For the year ended Dec. 27, 2013, the company reported a net loss of $36.8 million, which compared with net income of $145 million in fiscal 2012. Net loss for the quarter was $146 million, compared with a loss of $1.2 million during the same prior-year period.

But strategic moves during the year strengthened sales for Fresh Del Monte. The company expanded global distribution with a new fresh-cut center in Toronto, and a ripening center in France. The company also acquired agricultural land and packing houses in Florida and Virginia for field-grown tomatoes and increased its footprint for bananas and pineapples through acquisitions in Costa Rica and Nicaragua, as well as expanded banana production in Asia.
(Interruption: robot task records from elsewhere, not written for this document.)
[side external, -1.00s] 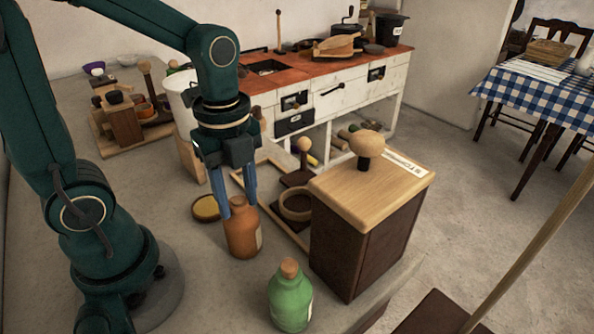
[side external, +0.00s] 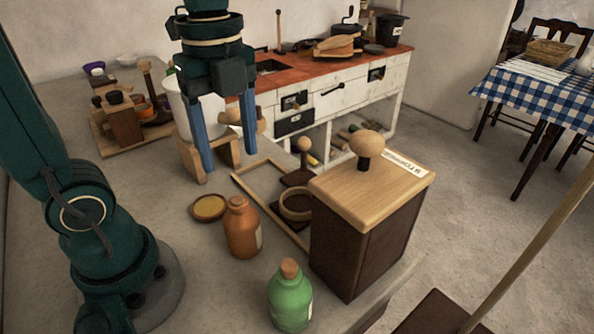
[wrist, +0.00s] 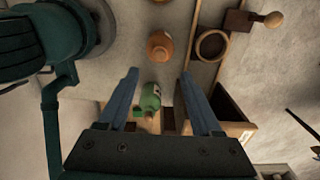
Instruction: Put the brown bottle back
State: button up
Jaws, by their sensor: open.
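The brown bottle (side external: 242,230) stands upright on the grey counter, with a pale label on its side. In the wrist view the brown bottle (wrist: 160,46) shows from above, beyond the fingertips. My gripper (side external: 230,166) is open and empty, raised above the counter and apart from the bottle; its two blue fingers also show in the wrist view (wrist: 158,74). A green bottle (side external: 290,298) with a cork stands nearer the camera and also shows in the wrist view (wrist: 150,97). A wooden frame (side external: 243,184) with a round ring holder (side external: 296,205) lies right of the brown bottle.
A dark box with a light wooden lid (side external: 372,190) and knob stands right of the bottles. A small round dish (side external: 208,207) lies behind the brown bottle. A white bucket (side external: 185,108) on a wooden stand and a wooden rack (side external: 120,125) are farther back.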

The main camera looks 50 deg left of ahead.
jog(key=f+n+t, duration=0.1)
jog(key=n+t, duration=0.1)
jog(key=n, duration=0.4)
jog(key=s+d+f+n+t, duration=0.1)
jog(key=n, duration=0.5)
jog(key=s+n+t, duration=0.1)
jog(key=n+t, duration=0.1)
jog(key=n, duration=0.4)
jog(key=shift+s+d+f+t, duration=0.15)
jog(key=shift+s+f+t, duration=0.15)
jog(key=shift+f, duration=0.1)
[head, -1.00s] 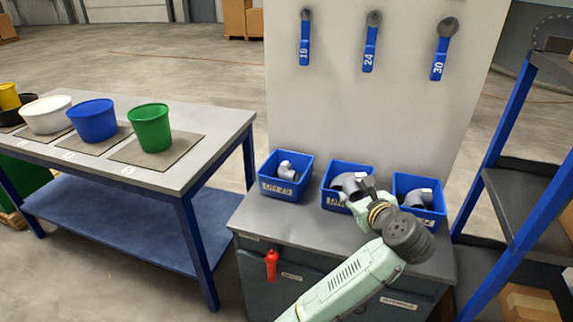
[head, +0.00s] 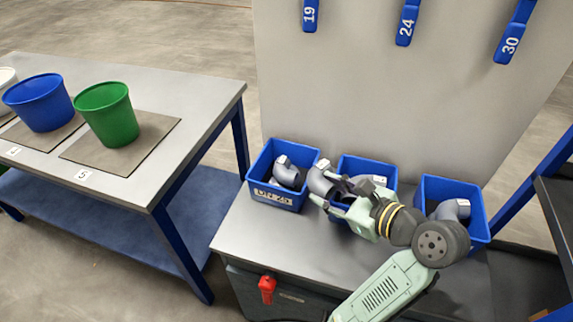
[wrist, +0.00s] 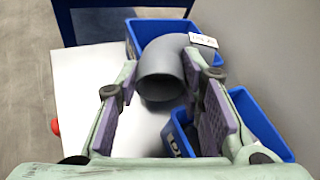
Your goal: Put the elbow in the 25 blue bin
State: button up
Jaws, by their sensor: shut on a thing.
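A grey pipe elbow (head: 319,180) with a white tag is between the fingers of my gripper (head: 334,190). My gripper is shut on it and holds it near the gap between the left and middle bins. The elbow also shows in the wrist view (wrist: 160,73), between the purple pads, partly overlapping the far bin. The left blue bin (head: 275,197) has a front label that is hard to read, possibly 25, and a grey elbow (head: 287,174) inside. The middle blue bin (head: 350,166) holds a grey fitting (head: 370,181); my gripper hides its front.
The right blue bin (head: 471,222) holds another grey fitting (head: 450,209). A table at left (head: 190,95) carries green (head: 107,115) and blue (head: 42,103) buckets.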

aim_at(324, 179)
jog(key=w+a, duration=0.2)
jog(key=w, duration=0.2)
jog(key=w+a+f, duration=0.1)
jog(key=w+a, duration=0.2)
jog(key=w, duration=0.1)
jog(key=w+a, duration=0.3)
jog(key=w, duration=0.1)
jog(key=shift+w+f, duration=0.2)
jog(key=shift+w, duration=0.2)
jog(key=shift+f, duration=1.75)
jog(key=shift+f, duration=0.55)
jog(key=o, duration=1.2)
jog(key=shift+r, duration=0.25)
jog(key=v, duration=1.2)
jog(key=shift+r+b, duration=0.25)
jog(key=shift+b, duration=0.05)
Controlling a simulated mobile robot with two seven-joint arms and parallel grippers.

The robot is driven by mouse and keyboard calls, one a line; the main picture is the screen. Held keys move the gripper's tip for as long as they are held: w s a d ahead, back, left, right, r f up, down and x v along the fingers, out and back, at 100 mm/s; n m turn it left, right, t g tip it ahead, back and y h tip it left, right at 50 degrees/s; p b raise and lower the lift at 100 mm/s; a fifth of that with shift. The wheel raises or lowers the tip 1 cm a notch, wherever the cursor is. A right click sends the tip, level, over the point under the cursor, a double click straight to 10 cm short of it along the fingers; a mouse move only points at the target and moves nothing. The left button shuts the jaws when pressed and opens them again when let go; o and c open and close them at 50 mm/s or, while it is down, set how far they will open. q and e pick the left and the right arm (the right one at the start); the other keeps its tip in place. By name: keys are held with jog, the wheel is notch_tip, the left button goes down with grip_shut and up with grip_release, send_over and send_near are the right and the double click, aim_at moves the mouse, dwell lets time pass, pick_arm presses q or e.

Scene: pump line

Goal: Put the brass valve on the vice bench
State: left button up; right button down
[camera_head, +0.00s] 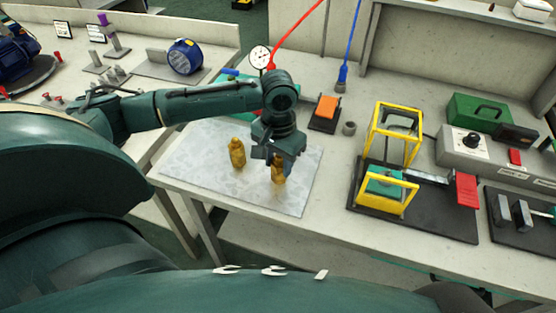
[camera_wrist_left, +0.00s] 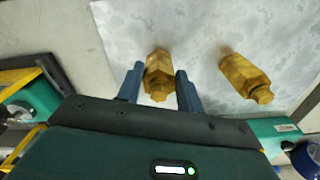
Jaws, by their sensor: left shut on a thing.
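Two brass valves are at the grey speckled mat (camera_head: 210,185) on the near left of the bench. My left gripper (camera_head: 277,157) points down over the mat and is shut on the right-hand brass valve (camera_head: 278,175). In the left wrist view this valve (camera_wrist_left: 158,78) sits between the two blue-grey fingers (camera_wrist_left: 159,88). I cannot tell whether it touches the mat. The other brass valve (camera_head: 237,154) stands on the mat to the left, apart from the gripper; it also shows in the left wrist view (camera_wrist_left: 244,76). My right gripper is not in view.
A yellow frame fixture (camera_head: 393,135) on a black plate stands right of the mat. A dial gauge (camera_head: 260,57) and an orange-topped block (camera_head: 327,106) are behind. A green box (camera_head: 480,112) is farther right. A blue motor (camera_head: 185,56) is on the left bench.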

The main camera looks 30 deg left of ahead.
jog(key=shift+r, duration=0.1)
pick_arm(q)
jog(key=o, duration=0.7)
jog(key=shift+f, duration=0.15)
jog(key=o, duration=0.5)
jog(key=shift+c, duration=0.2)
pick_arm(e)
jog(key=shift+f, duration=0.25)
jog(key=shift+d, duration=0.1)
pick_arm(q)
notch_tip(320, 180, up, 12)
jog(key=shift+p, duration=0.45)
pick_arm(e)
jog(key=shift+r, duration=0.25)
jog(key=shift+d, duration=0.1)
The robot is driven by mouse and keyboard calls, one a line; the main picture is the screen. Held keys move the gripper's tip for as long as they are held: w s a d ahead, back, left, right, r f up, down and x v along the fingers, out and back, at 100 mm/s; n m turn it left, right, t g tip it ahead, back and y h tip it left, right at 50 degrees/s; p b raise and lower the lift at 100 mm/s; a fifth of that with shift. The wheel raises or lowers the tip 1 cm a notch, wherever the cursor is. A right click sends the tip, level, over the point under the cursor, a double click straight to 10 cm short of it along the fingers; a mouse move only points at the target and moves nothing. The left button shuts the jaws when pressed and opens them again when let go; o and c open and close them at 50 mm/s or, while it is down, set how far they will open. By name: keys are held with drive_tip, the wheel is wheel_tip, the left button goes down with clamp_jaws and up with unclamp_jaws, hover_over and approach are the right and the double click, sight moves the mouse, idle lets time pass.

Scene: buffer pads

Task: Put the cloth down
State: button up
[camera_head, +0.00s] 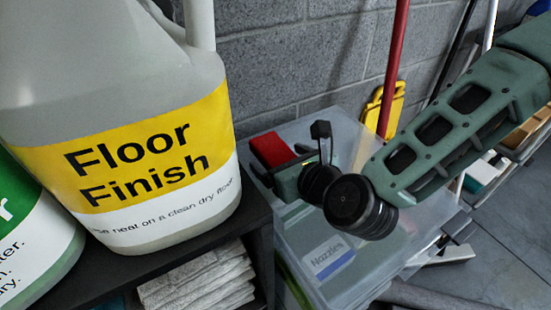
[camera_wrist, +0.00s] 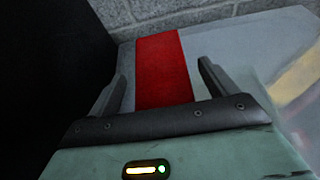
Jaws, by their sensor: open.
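A red, flat, rectangular cloth (camera_head: 270,149) lies at the far left part of a clear plastic bin's lid (camera_head: 340,130). In the wrist view the red cloth (camera_wrist: 163,65) lies between the two fingers and reaches away beyond them. My gripper (camera_head: 276,165) is low over the lid at the near side of the cloth. Its fingers, in the wrist view (camera_wrist: 162,78), are spread, with a gap between the cloth and the right finger. Whether the left finger touches the cloth I cannot tell. My wrist hides part of the lid.
A large Floor Finish jug (camera_head: 130,130) stands on a dark shelf (camera_head: 258,215) left of the bin. A green-labelled jug (camera_head: 35,235) is beside it. Folded pale cloths (camera_head: 200,280) lie below. A red pole (camera_head: 392,70) and yellow item (camera_head: 378,108) stand by the block wall.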

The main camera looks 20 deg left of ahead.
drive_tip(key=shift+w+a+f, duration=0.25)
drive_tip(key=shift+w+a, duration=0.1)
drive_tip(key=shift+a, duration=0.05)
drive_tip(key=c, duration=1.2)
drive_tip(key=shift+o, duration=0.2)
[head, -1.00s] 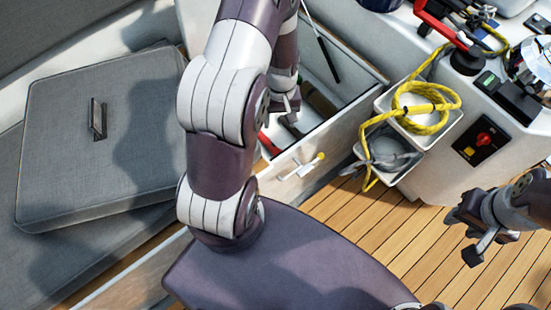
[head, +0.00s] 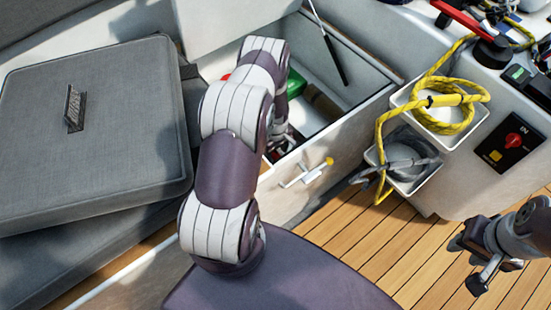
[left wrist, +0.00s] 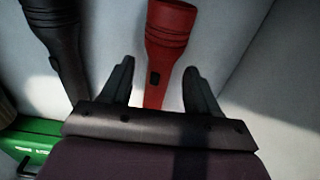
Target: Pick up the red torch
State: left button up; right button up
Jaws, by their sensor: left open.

In addition, Fresh Del Monte extended its reach into new channels, with fresh market stores and refrigerated vending machines, and into new markets, including Turkey, Russia and the Ukraine.

Strong net sales performance across all business segments, with solid volume gains over the previous year, lifted net sales for the year to $3,683.7 million from $3,421.2 million the year before. Fourth-quarter sales increased to $879.9 million from $776.9 million during the same period of the previous year.

Looking ahead, the company is focused on improving its European business and concentrating on higher growth markets in the Middle East and Africa.

“Our ability to weather challenging quarters as we have done in the past is a testament to the strength and resiliency we have built into our business,” Mr. Abu-Ghazaleh said. “Today, I am confident that decisions we made in 2013 will be the driving force of our future performance.”